Here is the task for the listing below: output exactly the lines from the one containing "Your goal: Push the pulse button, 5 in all" through the one containing "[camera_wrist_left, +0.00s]", and leave out the pictures.

= Supplied records =
━━━━
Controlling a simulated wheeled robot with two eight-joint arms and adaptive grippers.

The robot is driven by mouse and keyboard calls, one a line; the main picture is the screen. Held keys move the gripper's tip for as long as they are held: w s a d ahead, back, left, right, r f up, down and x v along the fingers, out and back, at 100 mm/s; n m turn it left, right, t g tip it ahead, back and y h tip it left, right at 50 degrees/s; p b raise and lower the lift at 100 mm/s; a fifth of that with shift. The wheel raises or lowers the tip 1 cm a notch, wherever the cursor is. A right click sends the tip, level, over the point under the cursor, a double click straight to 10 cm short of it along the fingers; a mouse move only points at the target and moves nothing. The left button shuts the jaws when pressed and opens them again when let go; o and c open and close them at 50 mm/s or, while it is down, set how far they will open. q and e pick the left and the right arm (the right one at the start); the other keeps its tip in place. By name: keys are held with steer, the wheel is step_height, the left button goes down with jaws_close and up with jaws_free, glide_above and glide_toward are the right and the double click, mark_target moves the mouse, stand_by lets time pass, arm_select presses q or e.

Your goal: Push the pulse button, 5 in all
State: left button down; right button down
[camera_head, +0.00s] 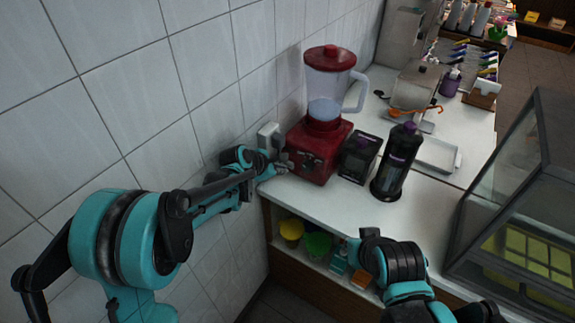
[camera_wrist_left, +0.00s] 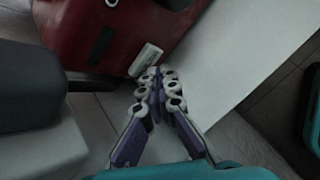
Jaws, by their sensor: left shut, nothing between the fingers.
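A red blender (camera_head: 318,150) with a clear jug and red lid stands on the white counter beside the tiled wall. Its base carries small controls on the front; which one is the pulse button I cannot make out. My left gripper (camera_head: 283,163) is shut and empty, its fingertips close to the left side of the base's front. In the left wrist view, the gripper's fingertips (camera_wrist_left: 158,78) are together just below the red base (camera_wrist_left: 140,20), beside a small white piece (camera_wrist_left: 146,60) on its lower edge. Whether they touch is unclear.
A black container (camera_head: 359,158) and a dark bottle (camera_head: 398,160) stand right of the blender. A white socket box (camera_head: 268,134) is on the wall. A glass case (camera_head: 520,200) is at right. The front counter strip is clear. Several tubs sit on the shelf below.

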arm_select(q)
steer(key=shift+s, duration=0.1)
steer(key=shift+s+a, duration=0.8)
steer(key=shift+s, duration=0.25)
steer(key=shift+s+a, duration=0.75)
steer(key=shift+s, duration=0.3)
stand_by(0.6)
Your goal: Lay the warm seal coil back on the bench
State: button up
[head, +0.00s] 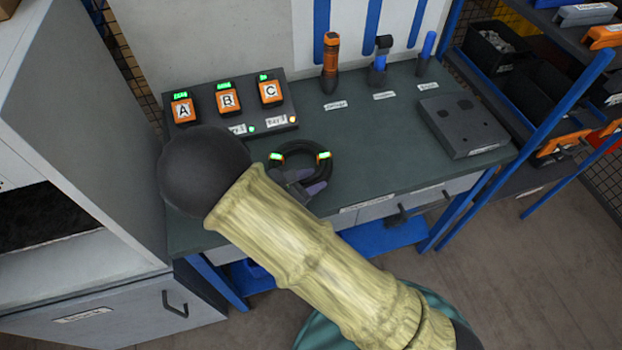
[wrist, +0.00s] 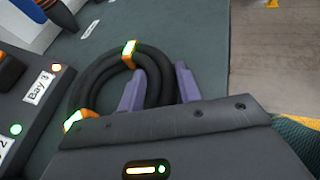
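The seal coil is a black ring (head: 303,146) of doubled tube with orange clips that glow green, at the front middle of the bench (head: 370,160). The coil (wrist: 97,75) fills the left middle of the wrist view. My gripper (head: 300,184) has its purple fingers on either side of the coil's near part. In the wrist view my gripper (wrist: 160,80) has the tube filling the gap between its fingers, so it looks shut on the coil. My forearm and the gripper body hide part of the ring. I cannot tell whether the coil touches the bench top.
A dark panel (head: 216,140) with orange units A, B and C stands behind left, close to the coil. Handheld tools (head: 331,65) stand along the back. A grey block (head: 463,125) sits at the right. Bare bench lies between coil and block. A grey cabinet (head: 85,120) stands left.

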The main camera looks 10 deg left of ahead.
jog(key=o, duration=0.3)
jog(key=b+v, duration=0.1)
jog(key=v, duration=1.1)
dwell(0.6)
━━━━
= Solved problem =
Your goal: Push the pulse button, 5 in all
State: left button down; right button down
[camera_head, +0.00s] 
[camera_wrist_left, +0.00s] 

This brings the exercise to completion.